* Exercise description
Leave out the pictures and set down exactly the lines from the start of the listing through the one with "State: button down", both included.

BEGIN Collected data

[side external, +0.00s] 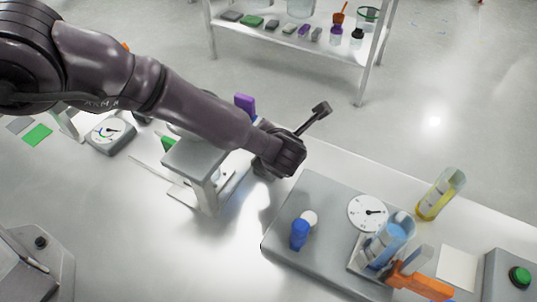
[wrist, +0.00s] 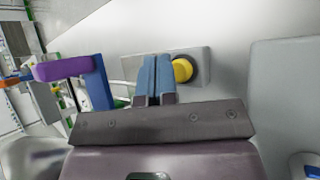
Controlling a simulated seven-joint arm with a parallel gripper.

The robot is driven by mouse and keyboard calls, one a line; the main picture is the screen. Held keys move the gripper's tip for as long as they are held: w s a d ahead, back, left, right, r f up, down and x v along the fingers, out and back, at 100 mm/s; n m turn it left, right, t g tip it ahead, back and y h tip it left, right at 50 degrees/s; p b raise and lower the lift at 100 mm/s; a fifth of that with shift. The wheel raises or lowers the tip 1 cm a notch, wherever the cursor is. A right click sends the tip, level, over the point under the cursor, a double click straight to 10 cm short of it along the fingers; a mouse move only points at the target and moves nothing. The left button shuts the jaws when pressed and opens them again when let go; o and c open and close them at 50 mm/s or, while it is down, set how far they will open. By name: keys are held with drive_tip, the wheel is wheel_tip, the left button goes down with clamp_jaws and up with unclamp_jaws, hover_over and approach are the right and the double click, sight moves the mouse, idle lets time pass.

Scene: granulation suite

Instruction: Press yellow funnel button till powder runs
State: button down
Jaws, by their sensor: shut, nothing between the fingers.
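The yellow button (wrist: 182,70) is round and sits in a dark ring on a pale grey plate (wrist: 203,56) in the wrist view. My gripper (wrist: 155,60) is shut and empty, its two blue fingers side by side. The fingertips are just left of the button in that view, and the right finger overlaps the button's left edge. I cannot tell whether they touch it. In the side external view the fingers and the button are hidden by my arm and wrist. No funnel or running powder can be made out.
In the wrist view a purple-topped lever (wrist: 70,67) stands left of my fingers. In the side external view a grey stand (side external: 196,157) is beside my wrist. A grey platform (side external: 283,243) holds a dial (side external: 368,212), and a yellow-filled cylinder (side external: 441,194) stands farther right.

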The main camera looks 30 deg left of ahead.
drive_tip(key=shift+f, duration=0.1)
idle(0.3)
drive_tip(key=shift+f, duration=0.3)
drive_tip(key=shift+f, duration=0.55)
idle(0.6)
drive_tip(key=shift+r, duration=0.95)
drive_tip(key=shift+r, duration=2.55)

END Collected data

* Result
[side external, +0.00s] 
[wrist, +0.00s] 
Controlling a simulated seven-joint arm with a parallel gripper.

The robot is driven by mouse and keyboard calls, one a line; the main picture is the screen. Held keys move the gripper's tip for as long as they are held: w s a d ahead, back, left, right, r f up, down and x v along the fingers, out and back, at 100 mm/s; n m turn it left, right, t g tip it ahead, back and y h tip it left, right at 50 degrees/s; p b raise and lower the lift at 100 mm/s; a fifth of that with shift. The wheel raises or lowers the tip 1 cm a notch, wherever the cursor is. A right click sends the tip, level, over the point under the cursor, a double click straight to 10 cm short of it along the fingers; a mouse move only points at the target and moves nothing. The left button shuts the jaws when pressed and opens them again when let go; o and c open and close them at 50 mm/s or, while it is down, set how far they will open. By name: keys are held with drive_tip, the wheel is wheel_tip, the left button goes down with clamp_jaws and up with unclamp_jaws, hover_over and approach are the right and the double click, sight moves the mouse, idle lets time pass.

Scene: granulation suite

Instruction: Press yellow funnel button till powder runs
State: button down

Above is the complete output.